Clinton Should Say No to Obama's Lame Duck TPP Trade Vote
U.S. News & World Report
Pat Garofalo 3 days ago
For all the oxygen currently being sucked out of the room by the 2016 presidential campaign, there is still an incumbent administration with a country to run – and it's setting up an intraparty fight that could take place even before the next president is sworn in.
It's
looking increasingly likely that the Obama administration is going to push for a vote on the Trans-Pacific Partnership during a lame duck session of Congress following Election Day. Known as the TPP, this is the 12-nation trade deal that has become a lightning rod this year thanks to the efforts of Vermont Sen. Bernie Sanders and former reality television star Donald Trump, among others. President Barack Obama has made the pact a centerpiece of his agenda while he remains in office, and the administration is
setting up events across the country to make the case for it.
"Right now, I'm president and I'm for it," Obama
said recently. "And I think I've got the better argument." Progressive groups, meanwhile,
are already making noise about preventing a lame-duck vote on the deal.
This, of course, puts Democratic presidential nominee Hillary Clinton in a tight spot. She was once for the deal before coming out against it during the primary campaign; her current line is, "I oppose it now, I'll oppose it after the election and I'll oppose it as president."
The left, though, wants an ironclad promise that Clinton will not only be against the pact generally, but will be openly and vocally against a lame-duck session vote on it. Even if it means standing against a popular president of the same party, they want Clinton to put the kibosh on any talk of the trade deal passing, now and forevermore.

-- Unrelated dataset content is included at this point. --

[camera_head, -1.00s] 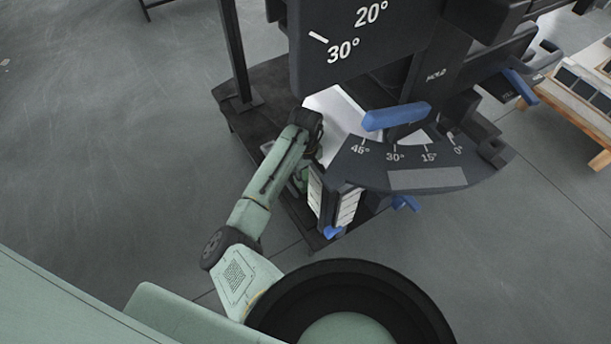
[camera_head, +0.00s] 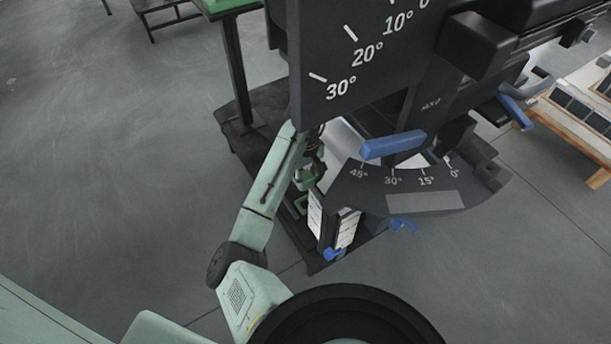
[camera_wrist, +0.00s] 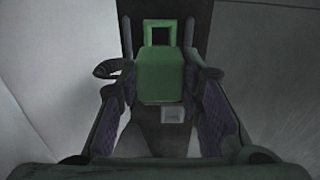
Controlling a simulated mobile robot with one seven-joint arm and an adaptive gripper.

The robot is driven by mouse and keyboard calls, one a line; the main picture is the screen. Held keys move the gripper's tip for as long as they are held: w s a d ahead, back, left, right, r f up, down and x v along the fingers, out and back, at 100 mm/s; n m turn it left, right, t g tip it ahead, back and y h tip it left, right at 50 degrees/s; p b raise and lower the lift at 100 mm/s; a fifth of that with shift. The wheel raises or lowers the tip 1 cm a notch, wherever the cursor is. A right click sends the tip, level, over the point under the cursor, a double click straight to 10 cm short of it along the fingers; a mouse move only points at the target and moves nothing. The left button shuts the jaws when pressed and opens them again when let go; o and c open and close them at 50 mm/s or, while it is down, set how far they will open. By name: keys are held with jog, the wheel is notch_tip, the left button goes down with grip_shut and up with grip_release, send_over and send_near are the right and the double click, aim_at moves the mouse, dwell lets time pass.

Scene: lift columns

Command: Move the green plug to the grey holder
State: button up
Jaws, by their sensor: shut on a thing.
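The green plug (camera_wrist: 160,78) is a block with a square loop at its far end. It lies between the two fingers of my gripper (camera_wrist: 160,85) in the wrist view, with a finger pressed against each side. In the head view my gripper (camera_head: 309,178) is beside the machine, under the end of my arm and partly hidden. A small green shape just below it (camera_head: 303,204) looks like the plug. I cannot pick out the grey holder for certain in either view.
The dark machine has an angle-marked panel (camera_head: 350,60), a fan-shaped scale (camera_head: 405,180) and a blue lever (camera_head: 392,145) close to the right of my arm. White slats (camera_head: 346,229) stand below. A wooden-framed rack (camera_head: 585,110) is at right. Open floor lies left.

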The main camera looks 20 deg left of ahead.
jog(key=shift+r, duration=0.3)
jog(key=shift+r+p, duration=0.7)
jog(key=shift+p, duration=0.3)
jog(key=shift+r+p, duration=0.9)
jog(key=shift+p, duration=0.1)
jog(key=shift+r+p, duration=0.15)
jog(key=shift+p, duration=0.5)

At this point, there's little reason for Clinton not to provide such a promise. Back when Sanders and Clinton were negotiating over the language of their party's platform, I felt that the Clinton camp was
making a strategic error in not letting Team Sanders have its way, and the same dynamic still holds today: The upsides of the pact are too small to make dealing with the political downsides worthwhile.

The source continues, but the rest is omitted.